> **Exercise objective**: Each entry below is to be transcribed exactly.

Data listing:
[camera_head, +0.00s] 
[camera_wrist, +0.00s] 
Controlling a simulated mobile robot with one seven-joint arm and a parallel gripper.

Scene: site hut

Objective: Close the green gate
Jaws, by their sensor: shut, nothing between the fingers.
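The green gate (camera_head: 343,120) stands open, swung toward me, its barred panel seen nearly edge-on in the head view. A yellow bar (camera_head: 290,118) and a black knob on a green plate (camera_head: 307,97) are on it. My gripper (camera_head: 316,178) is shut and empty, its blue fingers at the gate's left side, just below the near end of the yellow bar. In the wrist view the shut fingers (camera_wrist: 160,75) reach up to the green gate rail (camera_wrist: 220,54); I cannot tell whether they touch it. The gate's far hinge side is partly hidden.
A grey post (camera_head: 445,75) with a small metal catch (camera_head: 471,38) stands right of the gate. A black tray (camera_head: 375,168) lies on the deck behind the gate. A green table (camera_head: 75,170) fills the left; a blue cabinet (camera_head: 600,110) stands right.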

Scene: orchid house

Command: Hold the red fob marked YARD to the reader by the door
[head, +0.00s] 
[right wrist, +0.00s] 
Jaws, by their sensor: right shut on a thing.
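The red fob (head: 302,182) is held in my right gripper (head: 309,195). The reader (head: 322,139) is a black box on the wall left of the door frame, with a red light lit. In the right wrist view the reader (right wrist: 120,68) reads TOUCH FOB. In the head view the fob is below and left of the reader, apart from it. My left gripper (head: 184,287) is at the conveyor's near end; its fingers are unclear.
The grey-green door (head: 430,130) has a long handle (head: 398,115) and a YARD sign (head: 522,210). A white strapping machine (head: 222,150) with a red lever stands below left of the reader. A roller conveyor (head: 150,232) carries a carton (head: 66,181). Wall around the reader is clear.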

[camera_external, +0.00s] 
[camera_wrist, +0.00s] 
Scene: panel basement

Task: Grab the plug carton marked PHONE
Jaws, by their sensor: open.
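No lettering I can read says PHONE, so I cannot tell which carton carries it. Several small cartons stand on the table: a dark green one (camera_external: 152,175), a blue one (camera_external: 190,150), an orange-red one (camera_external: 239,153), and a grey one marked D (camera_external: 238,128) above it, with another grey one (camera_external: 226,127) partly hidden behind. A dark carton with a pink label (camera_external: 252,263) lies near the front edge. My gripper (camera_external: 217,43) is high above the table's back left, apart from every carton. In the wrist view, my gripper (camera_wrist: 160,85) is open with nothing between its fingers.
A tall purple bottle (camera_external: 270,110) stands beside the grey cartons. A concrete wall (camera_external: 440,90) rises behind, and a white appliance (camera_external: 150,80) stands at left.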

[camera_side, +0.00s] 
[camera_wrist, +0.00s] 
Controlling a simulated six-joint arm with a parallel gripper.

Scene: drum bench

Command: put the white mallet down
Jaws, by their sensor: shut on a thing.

> **Exercise result**:
[camera_head, +0.00s] 
[camera_wrist, +0.00s] 
Controlling a simulated mobile robot with one seven-joint arm and a parallel gripper.

Scene: site hut

Objective: Close the green gate
Jaws, by their sensor: shut, nothing between the fingers.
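The green gate (camera_head: 343,120) stands open, swung toward me, its barred panel seen nearly edge-on in the head view. A yellow bar (camera_head: 290,118) and a black knob on a green plate (camera_head: 307,97) are on it. My gripper (camera_head: 316,178) is shut and empty, its blue fingers at the gate's left side, just below the near end of the yellow bar. In the wrist view the shut fingers (camera_wrist: 160,75) reach up to the green gate rail (camera_wrist: 220,54); I cannot tell whether they touch it. The gate's far hinge side is partly hidden.
A grey post (camera_head: 445,75) with a small metal catch (camera_head: 471,38) stands right of the gate. A black tray (camera_head: 375,168) lies on the deck behind the gate. A green table (camera_head: 75,170) fills the left; a blue cabinet (camera_head: 600,110) stands right.

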Scene: orchid house

Command: Hold the red fob marked YARD to the reader by the door
[head, +0.00s] 
[right wrist, +0.00s] 
Jaws, by their sensor: right shut on a thing.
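The red fob (head: 302,182) is held in my right gripper (head: 309,195). The reader (head: 322,139) is a black box on the wall left of the door frame, with a red light lit. In the right wrist view the reader (right wrist: 120,68) reads TOUCH FOB. In the head view the fob is below and left of the reader, apart from it. My left gripper (head: 184,287) is at the conveyor's near end; its fingers are unclear.
The grey-green door (head: 430,130) has a long handle (head: 398,115) and a YARD sign (head: 522,210). A white strapping machine (head: 222,150) with a red lever stands below left of the reader. A roller conveyor (head: 150,232) carries a carton (head: 66,181). Wall around the reader is clear.

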[camera_external, +0.00s] 
[camera_wrist, +0.00s] 
Scene: panel basement

Task: Grab the plug carton marked PHONE
Jaws, by their sensor: open.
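No lettering I can read says PHONE, so I cannot tell which carton carries it. Several small cartons stand on the table: a dark green one (camera_external: 152,175), a blue one (camera_external: 190,150), an orange-red one (camera_external: 239,153), and a grey one marked D (camera_external: 238,128) above it, with another grey one (camera_external: 226,127) partly hidden behind. A dark carton with a pink label (camera_external: 252,263) lies near the front edge. My gripper (camera_external: 217,43) is high above the table's back left, apart from every carton. In the wrist view, my gripper (camera_wrist: 160,85) is open with nothing between its fingers.
A tall purple bottle (camera_external: 270,110) stands beside the grey cartons. A concrete wall (camera_external: 440,90) rises behind, and a white appliance (camera_external: 150,80) stands at left.

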[camera_side, +0.00s] 
[camera_wrist, +0.00s] 
Controlling a simulated six-joint arm with a parallel gripper.

Scene: drum bench

Command: put the white mallet down
Jaws, by their sensor: shut on a thing.

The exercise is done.